Tesco, Asda and Sainsbury are all eyeing up the MG Rover plant at Longbridge for a new supermarket development, which could end up as a hypermarket megastore.
The initial plans for a supermarket are part of a 40-acre science and technology park, for which planning permission was granted earlier this month.
However, if the MG Rover plant finally closes, then there would be much greater scope for a hypermarket-sized outlet rather than the modest 25,000 sq ft store outlined so far.

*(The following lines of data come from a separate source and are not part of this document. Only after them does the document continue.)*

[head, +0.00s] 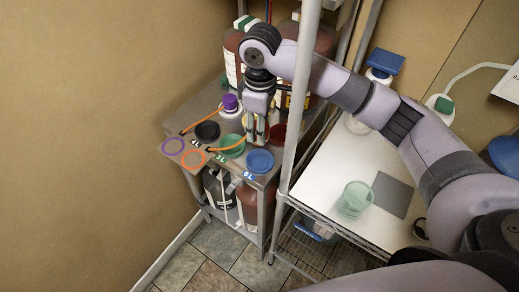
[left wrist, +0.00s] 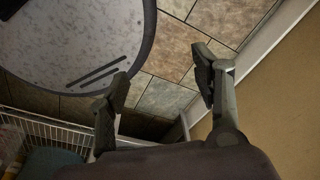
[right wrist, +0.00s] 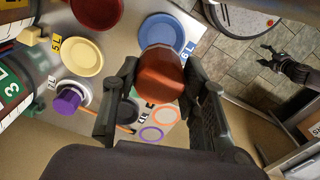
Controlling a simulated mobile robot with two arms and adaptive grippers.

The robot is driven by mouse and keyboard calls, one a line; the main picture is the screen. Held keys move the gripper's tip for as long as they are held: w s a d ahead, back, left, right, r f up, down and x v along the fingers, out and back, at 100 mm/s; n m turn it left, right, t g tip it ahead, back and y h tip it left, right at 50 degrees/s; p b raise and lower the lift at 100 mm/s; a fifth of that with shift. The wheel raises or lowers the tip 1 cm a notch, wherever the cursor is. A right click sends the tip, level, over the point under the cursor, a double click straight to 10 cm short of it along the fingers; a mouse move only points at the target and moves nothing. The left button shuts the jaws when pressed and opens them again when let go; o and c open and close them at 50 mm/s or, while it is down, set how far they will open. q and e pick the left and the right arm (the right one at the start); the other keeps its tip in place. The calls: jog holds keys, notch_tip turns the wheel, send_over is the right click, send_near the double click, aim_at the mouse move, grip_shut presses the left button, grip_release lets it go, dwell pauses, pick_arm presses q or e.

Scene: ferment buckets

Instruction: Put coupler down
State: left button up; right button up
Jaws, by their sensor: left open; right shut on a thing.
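My right gripper (head: 256,138) points down over the metal stand at the back. In the right wrist view my right gripper (right wrist: 160,90) is shut on a reddish-brown, rounded piece (right wrist: 162,72), which I take to be the coupler. The piece is between the two fingers, with the stand top behind it. I cannot tell whether it touches the stand. In the head view the fingers mostly hide it. My left gripper (left wrist: 162,88) is open and empty above the tiled floor.
The stand top holds a blue lid (head: 260,161), a green lid (head: 232,147), a black lid (head: 207,131) and a purple cap (head: 230,103). Large bottles (head: 233,58) stand behind. A shelf pole (head: 297,100) rises beside my right arm. A green cup (head: 354,199) stands on the white shelf.

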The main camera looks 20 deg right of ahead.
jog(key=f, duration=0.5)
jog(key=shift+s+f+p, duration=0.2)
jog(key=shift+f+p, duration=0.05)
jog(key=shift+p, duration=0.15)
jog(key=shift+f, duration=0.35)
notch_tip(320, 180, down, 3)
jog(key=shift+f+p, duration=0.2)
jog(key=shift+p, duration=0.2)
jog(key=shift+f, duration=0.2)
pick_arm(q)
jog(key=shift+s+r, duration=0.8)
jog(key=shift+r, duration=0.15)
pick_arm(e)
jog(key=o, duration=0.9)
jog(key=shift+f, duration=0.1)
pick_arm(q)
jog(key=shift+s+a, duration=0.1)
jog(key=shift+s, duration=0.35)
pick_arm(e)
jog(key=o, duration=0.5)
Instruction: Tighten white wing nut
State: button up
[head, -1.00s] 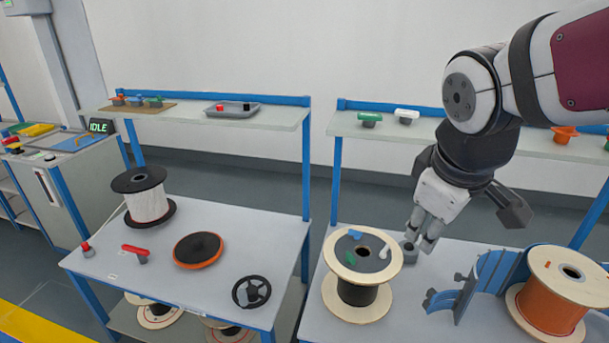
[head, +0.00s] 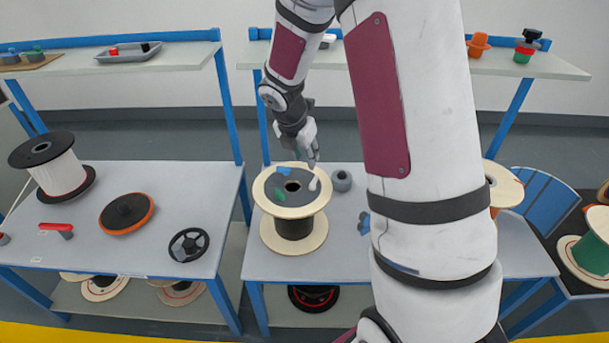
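A wooden-flanged spool (head: 292,238) with a dark core stands on the right-hand table. Its dark top disc carries a blue wing nut (head: 284,171), a green wing nut (head: 279,196) and the white wing nut (head: 313,183) around a centre hole. The white one is on the right side of the disc. My gripper (head: 312,161) points down just above and behind the white wing nut. The fingertips are small and close to the nut; I cannot tell whether they touch it or how far they are apart.
A grey ring-shaped part (head: 342,181) stands just right of the spool. My arm covers much of the table to the right. A black handwheel (head: 188,245) and an orange-rimmed disc (head: 127,213) lie on the left table. A shelf (head: 560,66) runs behind.

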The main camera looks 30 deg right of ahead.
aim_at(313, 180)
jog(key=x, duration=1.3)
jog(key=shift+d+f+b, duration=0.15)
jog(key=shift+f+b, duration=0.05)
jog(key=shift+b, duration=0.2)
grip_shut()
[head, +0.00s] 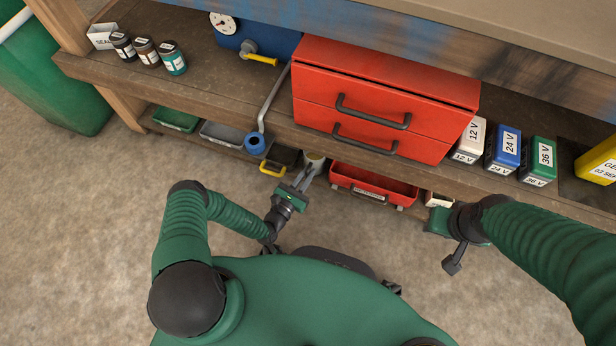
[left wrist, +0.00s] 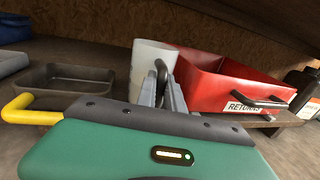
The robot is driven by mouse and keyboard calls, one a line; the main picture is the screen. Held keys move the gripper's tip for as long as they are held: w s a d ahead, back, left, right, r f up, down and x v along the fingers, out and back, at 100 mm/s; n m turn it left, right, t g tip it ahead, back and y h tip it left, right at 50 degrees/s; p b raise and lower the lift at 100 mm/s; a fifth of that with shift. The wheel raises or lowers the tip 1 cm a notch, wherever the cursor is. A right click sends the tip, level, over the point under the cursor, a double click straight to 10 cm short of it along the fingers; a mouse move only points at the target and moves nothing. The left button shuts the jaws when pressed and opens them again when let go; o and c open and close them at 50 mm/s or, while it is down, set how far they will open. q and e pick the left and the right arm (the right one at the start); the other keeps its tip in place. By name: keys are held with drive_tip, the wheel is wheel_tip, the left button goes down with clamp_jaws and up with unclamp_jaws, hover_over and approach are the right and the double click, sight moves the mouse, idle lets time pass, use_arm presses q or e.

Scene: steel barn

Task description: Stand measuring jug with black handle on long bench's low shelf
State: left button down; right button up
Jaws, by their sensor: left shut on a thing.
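The measuring jug (head: 315,159) is a pale, whitish cup at the low shelf, between a black tray and a red bin. In the left wrist view the jug (left wrist: 150,57) looks about upright, with its black handle (left wrist: 161,72) facing me. My left gripper (head: 307,176) reaches in under the bench top and is shut on the handle. Its fingers also show in the left wrist view (left wrist: 167,93). The jug's base is hidden, so I cannot tell whether it touches the low shelf (head: 228,153). My right gripper (head: 438,217) is near the shelf's front at right; its fingers are unclear.
The black tray with a yellow handle (head: 280,160) is close left of the jug. The red bin (head: 375,186) is close right. Green (head: 176,119) and grey (head: 222,134) trays stand further left. A red drawer unit (head: 380,95) sits on the level above.

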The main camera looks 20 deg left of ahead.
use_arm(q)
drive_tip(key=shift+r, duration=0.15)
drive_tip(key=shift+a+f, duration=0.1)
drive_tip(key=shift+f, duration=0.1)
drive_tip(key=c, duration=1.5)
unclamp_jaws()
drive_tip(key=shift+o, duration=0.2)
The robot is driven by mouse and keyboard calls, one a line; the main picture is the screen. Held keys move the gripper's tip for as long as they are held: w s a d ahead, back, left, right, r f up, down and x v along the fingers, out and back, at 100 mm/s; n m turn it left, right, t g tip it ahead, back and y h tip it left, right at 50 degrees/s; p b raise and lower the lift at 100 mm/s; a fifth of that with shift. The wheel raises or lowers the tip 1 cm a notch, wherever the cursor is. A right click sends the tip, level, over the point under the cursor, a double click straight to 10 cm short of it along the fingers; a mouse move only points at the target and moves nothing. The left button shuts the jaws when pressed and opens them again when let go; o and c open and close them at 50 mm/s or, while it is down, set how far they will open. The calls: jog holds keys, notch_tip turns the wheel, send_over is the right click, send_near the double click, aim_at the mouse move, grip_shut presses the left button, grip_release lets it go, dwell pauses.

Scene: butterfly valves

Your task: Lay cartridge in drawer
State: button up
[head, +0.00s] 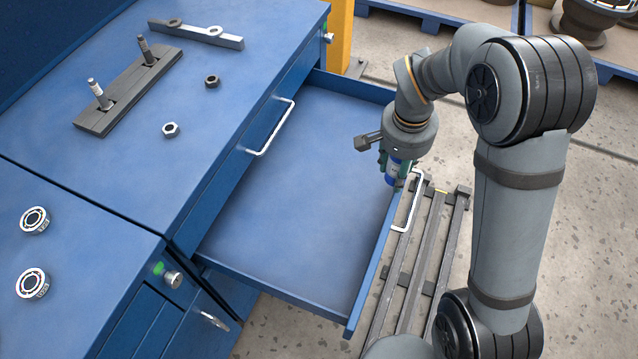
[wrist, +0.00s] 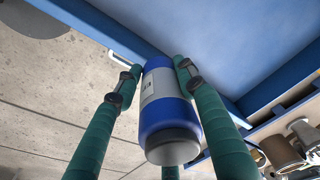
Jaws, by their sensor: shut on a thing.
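The cartridge is a blue cylinder with a white label and a dark grey end. In the wrist view the cartridge (wrist: 168,110) stands between the green fingers of my gripper (wrist: 158,85), which is shut on it. In the head view the cartridge (head: 392,178) shows small below my gripper (head: 396,165), near the right side of the open drawer. The drawer (head: 300,180) is pulled out from the blue bench, and its floor looks empty. The cartridge appears above or beside the drawer's front panel; its exact height over the rim cannot be told.
The drawer's handle (head: 408,205) is on its outer front. The bench top (head: 215,120) carries a dark clamp plate with two studs (head: 128,88), a grey bar (head: 195,33) and two nuts. Two ring parts (head: 34,220) lie on the left cabinet. A slatted rack (head: 425,260) stands on the floor.

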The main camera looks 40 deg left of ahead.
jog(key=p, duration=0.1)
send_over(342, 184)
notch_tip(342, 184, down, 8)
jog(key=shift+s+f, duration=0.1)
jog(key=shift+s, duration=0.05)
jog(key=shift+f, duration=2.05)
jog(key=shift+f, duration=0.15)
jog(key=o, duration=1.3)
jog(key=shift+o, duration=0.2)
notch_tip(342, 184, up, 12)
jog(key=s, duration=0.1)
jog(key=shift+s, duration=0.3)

All three supermarket giants are known to have expressed interest in the 40-acre site,
which has been owned by government-backed regional development agency Advantage West Midlands since 2003. The site was formerly part of the 450-acre Longbridge plant, of which the remainder was bought in a sale-and-lease-back deal by property developer St Modwen for £57.5m in January last year. The main supermarket in the area is a 31,500 sq ft Safeway Megastore, a mile from the plant.
However, Sainsbury is already part of a redevelopment plan for Selly Oak, four miles away, on which it intends to create a 65,000 sq ft store that would dominate the catchment.
A Tesco spokeswoman played down speculation circulating in Birmingham that it could open its biggest hypermarket in Europe on the Longbridge site.
St Modwen chief executive Bill Oliver said it was too early to know what a redevelopment might entail, but based on past mixed-use redevelopment projects, he believed Longbridge could employ 12,000 people - double the number working for the car firm. “We’re still waiting for an audience with the administrators. From there we will devise a master plan.”
Hypermarkets are an increasingly attractive offer for supermarket groups in the UK. According to ACNielsen, sales at the larger stores are currently growing 9% year-on-year, compared with just 2.6% for the grocery market as a whole.
A hypermarket at Longbridge site would be likely to employ 500 to 600 staff, which could make it an attractive option for the authorities.
Seymour Pierce retail analyst Richard Ratner said it was likely the government would rush through a deal if it created instant jobs in the area.